Discover more about author and dbt enthusiast David Krevitt.

The work #

Building static reporting within your team’s BI tool of choice, which will generally be used by business users who live outside the data team.

There’s two streams of work involved:

  1. Technically constructing reports: creating charts, moving pixels around on the page
  2. Building trust in those reports: by communicating the work that’s been done at the transformation layer (data testing, source freshness reporting, documentation)

These two streams of work are equally important — if users don’t trust the underlying data, then reporting loses its utility.

Owned by #

Reporting builds are generally owned by data analysts (known as BI analysts on some teams).

Analytics engineers contribute by scoping out which elements (data joins, metric calculations) should live at the transformation layer (in dbt in our case) or within the data visualization tool.

Analytics engineers don’t deliver the answers to an analyst’s questions; they make all relevant data available in the best format for querying, so the business analyst can answer those questions on their own.

Downstream dependencies #

What’s downstream of reporting? Your business users’ trust!

Most businesses run on reports. Whether you think that’s good or not (I can confess to having written a blog post titled “Delete your KPI Dashboard”), it is the way of the world.

Reporting therefore has the most eyeballs on it, and the largest potential to ruin someone’s day when things break.
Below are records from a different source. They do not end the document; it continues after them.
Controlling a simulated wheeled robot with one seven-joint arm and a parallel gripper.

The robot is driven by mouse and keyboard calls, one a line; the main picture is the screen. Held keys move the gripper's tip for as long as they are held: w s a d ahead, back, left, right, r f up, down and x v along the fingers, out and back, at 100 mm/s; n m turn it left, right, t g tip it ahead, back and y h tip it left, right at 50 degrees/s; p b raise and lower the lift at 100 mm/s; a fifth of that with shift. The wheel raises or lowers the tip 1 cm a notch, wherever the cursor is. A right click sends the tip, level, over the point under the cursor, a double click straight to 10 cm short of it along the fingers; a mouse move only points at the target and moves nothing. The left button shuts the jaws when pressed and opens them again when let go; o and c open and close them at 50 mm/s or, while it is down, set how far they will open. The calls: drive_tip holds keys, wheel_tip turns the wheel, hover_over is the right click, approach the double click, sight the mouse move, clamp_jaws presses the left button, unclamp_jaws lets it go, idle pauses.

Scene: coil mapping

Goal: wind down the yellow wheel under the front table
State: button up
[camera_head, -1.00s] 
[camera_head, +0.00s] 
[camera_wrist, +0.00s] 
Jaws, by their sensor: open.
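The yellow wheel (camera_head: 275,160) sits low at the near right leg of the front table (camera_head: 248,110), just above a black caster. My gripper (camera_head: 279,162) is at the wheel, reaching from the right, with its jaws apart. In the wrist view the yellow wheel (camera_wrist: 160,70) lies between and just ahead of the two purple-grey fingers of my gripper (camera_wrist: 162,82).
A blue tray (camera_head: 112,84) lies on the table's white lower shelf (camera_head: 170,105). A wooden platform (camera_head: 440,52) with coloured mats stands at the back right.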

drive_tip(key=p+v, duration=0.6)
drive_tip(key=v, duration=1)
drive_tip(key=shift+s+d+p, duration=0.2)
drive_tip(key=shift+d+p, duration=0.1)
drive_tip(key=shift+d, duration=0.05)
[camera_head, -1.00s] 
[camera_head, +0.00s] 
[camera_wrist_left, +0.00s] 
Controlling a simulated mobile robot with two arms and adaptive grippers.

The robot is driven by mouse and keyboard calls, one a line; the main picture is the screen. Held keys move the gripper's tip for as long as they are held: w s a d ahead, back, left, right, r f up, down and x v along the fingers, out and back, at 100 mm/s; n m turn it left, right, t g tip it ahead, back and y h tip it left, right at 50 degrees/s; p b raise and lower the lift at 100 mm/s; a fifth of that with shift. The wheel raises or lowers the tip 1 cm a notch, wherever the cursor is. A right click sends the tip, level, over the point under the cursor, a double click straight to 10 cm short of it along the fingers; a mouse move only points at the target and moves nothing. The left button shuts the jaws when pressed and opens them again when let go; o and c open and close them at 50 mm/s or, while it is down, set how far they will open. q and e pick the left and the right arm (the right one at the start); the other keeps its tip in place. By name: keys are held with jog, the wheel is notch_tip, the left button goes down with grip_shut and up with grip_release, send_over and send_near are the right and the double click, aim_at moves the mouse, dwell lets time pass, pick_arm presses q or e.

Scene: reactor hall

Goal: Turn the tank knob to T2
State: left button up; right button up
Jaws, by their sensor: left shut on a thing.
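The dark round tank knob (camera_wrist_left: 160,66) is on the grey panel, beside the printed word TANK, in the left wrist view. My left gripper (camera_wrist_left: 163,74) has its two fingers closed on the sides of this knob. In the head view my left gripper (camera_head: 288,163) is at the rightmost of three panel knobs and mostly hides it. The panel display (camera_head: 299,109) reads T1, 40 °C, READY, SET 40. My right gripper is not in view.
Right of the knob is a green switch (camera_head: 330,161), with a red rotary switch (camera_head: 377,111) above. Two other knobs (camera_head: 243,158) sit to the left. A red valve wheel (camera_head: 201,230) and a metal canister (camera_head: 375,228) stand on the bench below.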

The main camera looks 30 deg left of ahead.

Low-reliability reporting can crush a team’s faith in data.

Prerequisites #

The analyst and analytics engineer must build a shared understanding of what belongs in transformation code, and what belongs in reporting.
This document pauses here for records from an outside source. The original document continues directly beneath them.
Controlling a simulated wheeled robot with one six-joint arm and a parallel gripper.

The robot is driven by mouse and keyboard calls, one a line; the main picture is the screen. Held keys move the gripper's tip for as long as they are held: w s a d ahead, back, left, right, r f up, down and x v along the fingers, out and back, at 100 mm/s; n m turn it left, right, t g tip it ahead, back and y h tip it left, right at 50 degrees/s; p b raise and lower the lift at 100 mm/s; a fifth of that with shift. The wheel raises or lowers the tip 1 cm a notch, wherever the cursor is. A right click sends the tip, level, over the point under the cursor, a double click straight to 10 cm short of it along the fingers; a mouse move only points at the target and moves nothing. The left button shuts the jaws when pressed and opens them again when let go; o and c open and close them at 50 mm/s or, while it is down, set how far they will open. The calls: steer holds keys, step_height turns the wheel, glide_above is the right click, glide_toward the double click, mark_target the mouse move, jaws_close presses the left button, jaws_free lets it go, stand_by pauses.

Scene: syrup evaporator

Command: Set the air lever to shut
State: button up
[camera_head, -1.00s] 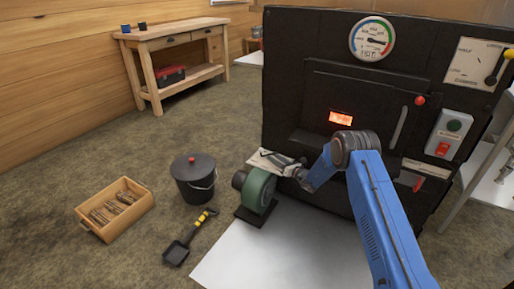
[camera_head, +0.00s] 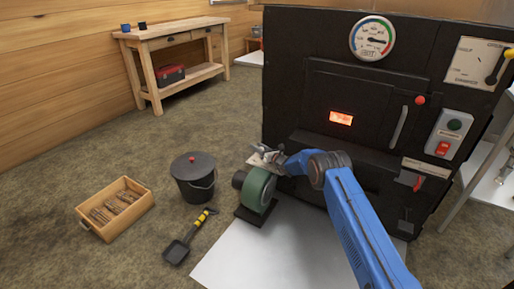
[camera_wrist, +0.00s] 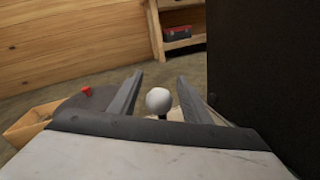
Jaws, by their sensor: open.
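A lever with a pale round knob (camera_wrist: 158,101) shows in the wrist view. The knob sits between the two fingers of my gripper (camera_wrist: 160,78), which are spread with gaps on both sides. In the head view my gripper (camera_head: 264,156) is just above the green blower (camera_head: 258,190), at the left front of the black evaporator. A pale plate (camera_head: 253,161) shows beside the gripper there. My gripper hides the lever and most of the plate in the head view, so the lever's setting cannot be read.
The black evaporator front (camera_head: 290,90) rises close to the right of my gripper. A lidded black bucket (camera_head: 194,182), a shovel (camera_head: 178,250) and a wooden crate (camera_head: 127,225) stand on the floor to the left. A workbench (camera_head: 175,37) is at the back.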

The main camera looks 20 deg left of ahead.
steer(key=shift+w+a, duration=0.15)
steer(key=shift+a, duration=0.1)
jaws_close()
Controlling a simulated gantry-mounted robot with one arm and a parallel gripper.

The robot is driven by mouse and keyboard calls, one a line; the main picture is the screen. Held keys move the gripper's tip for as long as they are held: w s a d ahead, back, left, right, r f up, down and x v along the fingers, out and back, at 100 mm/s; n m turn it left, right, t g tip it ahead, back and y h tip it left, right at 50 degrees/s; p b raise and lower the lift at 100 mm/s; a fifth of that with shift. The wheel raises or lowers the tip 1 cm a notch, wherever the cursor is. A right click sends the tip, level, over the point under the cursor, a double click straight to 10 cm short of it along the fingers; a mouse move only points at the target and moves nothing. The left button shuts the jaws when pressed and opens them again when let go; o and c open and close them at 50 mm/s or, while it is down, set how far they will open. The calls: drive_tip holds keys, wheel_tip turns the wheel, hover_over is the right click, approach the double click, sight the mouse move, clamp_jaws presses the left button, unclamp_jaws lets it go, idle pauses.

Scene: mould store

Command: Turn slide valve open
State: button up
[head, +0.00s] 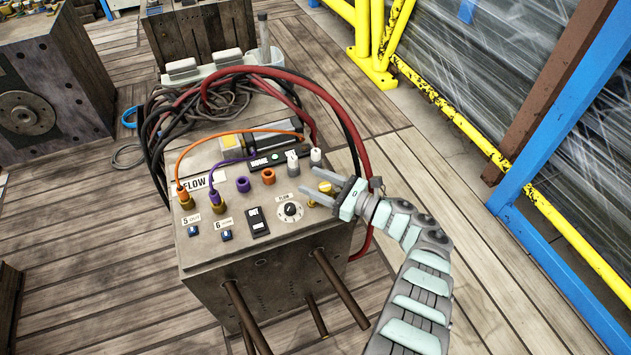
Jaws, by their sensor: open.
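A grey control box (225,265) stands on legs in the middle of the head view. My gripper (308,180) is at the right end of its sloped panel, fingers pointing left. Its two fingers are apart, with a brass fitting (325,187) showing between them. Whether the fingers touch it is unclear. A smaller brass piece (311,203) shows just below the lower finger. No label marks a slide valve; I cannot tell for sure which fitting it is. My gripper hides part of the panel's right edge.
A round dial (290,211), a black rocker switch (258,221), and orange (183,195) and purple (216,202) plugs with cables sit to the left. Thick red hoses (345,125) loop behind my gripper. A yellow rail (470,130) and blue post (570,145) stand right.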

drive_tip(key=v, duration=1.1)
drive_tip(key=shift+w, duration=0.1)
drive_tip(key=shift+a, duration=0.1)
The boundary can be somewhat blurry, so deciding what transformations should be done where can be case-dependent.

Generally speaking, transformations in dbt should gear towards producing clean feature + dimension tables, with no risk of fanout for your BI tool user.

The BI layer should remain thin and flexible, and be ready to answer business questions with minimal additional work (limited joins or renaming of fields). To summarize this split:

dbt-appropriate processes BI-appropriate processes
- any critical business logic - on the fly aggregations
- best agreed on versions of a model - joins qualified by user input
- complex SQL - ad hoc queries
- multipurpose code - select-star SQL that feeds R, Python, JS (custom viz)
- version-controlled items  

The backstory: how this came to be #

If I were to ask you questions like, “what do you use your BI tools for” and “what should you use them for,” what would be your answer?

I can tell you what your answer should be — you should use BI tools for the things they’ve always been good at:

  • Presenting a flexible interface where users can point, click, filter, or drill down as needed
  • Making data accessible to less-technical users
  • Telling a well-scripted, beautiful data-driven story
  • Providing stunning visualizations right out of the box with little code work required
  • Offering bonus features such as dynamic user input, alerting, scheduling, and PDF/CSV generation

BI tools like Tableau, Metabase, Mode, Looker (and more!) offer a way to grab hold of data in different ways and illustrate its present impact.

Whether you’re looking at flight data, sales figures, consumer transactions, or biometric stats — with access to the correct sources and a well-trained user, BI tools make the data speak for itself.

But for all of their capabilities, there are many tasks we push them to do that they’re not so good at, which is where dbt comes in:

  • BI tools can’t do hard thinking about multilayered data transformation with complex order dependencies.
  • They cannot enforce single sources of truth (defining, documenting, centralizing business logic).
  • BI tools are unable to maintain separate data environments, such as those for testing or version control.
  • They’re poor at running multiple non-performant SQL scripts concurrently.
  • They don’t offer the ability to manage user access to sensitive data.

Harking back to the intro to the transformation section, dbt entered the modern data stack back in 2016 to specifically solve these problems.